TASK INSTRUCTIONS: Check every line below for the word "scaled" and copy each one that has it.

TASK MATERIAL:
-------
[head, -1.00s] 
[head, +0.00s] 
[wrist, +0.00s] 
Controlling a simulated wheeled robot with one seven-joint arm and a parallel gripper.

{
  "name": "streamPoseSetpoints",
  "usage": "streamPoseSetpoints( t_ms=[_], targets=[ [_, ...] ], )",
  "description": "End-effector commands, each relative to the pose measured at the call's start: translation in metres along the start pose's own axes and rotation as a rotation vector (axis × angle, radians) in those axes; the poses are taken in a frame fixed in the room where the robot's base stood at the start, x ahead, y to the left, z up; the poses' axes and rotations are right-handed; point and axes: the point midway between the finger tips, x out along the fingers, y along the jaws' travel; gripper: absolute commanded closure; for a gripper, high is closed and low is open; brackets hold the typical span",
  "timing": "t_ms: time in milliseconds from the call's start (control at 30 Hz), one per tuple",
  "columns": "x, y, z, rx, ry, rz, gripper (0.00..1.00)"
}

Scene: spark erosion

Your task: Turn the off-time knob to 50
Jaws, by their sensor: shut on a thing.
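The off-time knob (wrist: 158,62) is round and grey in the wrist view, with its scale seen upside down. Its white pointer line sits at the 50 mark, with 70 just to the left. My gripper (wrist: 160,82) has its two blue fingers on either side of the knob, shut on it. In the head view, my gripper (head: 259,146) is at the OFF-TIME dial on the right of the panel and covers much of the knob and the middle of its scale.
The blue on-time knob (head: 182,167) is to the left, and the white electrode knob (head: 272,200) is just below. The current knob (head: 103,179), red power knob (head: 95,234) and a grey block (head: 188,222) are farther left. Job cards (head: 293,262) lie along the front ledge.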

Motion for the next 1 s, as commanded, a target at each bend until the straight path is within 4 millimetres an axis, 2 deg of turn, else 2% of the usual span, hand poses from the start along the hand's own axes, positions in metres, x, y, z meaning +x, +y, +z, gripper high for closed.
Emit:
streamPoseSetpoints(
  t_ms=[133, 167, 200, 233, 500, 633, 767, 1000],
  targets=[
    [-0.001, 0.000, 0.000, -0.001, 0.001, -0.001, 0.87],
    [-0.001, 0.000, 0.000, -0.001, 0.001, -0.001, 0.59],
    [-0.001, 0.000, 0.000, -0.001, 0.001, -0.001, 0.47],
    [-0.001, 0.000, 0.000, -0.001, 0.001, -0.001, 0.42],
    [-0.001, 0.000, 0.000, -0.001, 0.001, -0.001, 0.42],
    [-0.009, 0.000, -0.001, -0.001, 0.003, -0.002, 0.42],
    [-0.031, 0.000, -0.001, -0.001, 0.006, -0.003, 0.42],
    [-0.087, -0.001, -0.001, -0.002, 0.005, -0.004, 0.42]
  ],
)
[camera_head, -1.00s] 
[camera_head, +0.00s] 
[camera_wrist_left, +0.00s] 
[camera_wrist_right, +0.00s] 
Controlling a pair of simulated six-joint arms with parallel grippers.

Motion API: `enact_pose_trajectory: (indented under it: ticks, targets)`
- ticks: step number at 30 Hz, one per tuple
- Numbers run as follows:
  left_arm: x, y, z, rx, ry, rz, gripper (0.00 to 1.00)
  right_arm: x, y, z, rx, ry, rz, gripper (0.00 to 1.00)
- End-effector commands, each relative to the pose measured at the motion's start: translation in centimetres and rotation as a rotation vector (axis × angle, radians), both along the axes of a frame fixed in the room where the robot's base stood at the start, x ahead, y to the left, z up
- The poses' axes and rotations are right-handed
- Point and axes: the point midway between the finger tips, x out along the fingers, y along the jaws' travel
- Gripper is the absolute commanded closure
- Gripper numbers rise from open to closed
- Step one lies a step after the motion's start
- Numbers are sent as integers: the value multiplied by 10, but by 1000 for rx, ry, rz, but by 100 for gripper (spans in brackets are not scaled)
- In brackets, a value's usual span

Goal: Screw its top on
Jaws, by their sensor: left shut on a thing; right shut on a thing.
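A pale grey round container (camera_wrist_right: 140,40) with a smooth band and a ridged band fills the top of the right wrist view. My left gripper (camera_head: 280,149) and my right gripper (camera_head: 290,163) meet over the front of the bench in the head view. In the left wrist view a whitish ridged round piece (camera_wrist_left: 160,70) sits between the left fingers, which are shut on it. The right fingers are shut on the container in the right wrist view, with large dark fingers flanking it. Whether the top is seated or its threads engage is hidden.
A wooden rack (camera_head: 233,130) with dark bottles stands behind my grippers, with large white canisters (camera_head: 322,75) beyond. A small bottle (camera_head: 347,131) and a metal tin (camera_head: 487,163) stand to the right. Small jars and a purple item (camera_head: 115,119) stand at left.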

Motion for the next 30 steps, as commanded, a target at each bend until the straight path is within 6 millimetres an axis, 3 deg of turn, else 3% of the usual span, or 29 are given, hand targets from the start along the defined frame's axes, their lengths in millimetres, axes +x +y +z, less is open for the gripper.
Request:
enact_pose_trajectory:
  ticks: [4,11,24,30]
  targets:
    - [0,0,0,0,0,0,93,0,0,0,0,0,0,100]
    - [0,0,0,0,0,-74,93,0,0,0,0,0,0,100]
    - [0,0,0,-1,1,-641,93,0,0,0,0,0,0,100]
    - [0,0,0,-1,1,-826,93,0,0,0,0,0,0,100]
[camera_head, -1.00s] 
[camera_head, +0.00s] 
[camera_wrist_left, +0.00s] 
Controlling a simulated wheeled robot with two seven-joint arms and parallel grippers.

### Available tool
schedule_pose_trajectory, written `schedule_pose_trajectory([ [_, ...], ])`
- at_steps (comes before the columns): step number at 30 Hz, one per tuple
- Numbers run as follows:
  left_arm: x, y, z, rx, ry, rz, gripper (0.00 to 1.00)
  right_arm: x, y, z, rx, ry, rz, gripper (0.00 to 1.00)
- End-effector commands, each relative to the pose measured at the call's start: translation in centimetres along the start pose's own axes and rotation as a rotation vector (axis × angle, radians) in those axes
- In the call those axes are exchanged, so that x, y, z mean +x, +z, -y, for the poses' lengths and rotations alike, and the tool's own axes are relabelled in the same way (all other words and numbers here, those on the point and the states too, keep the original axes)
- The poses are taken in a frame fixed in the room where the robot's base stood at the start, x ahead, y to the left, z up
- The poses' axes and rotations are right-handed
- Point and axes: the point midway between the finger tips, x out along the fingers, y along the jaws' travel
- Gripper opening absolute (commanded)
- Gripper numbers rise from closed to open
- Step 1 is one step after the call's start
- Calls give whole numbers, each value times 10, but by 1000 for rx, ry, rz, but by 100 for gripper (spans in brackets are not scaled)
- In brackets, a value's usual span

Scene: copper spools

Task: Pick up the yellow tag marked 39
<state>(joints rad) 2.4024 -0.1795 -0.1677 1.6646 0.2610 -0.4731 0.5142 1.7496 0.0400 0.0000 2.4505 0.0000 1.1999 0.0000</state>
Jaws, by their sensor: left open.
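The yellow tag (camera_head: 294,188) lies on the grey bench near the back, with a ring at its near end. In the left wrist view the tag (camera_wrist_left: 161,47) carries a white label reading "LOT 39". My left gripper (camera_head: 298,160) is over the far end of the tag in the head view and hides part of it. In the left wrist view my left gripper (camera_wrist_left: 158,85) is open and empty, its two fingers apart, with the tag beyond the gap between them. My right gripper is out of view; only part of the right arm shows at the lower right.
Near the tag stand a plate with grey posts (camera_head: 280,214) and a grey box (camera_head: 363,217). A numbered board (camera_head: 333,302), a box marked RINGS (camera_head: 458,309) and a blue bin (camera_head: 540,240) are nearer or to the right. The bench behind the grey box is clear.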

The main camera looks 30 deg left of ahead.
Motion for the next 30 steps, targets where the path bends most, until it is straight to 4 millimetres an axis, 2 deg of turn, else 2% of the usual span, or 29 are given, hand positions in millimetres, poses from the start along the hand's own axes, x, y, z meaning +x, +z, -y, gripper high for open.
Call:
-------
EXERCISE SOLUTION:
- Numbers are sent as integers: the value multiplied by 10, but by 1000 for rx, ry, rz, but by 100 for gripper (spans in brackets are not scaled)
- Calls give whole numbers, each value times 10, but by 1000 for rx, ry, rz, but by 100 for gripper (spans in brackets are not scaled)

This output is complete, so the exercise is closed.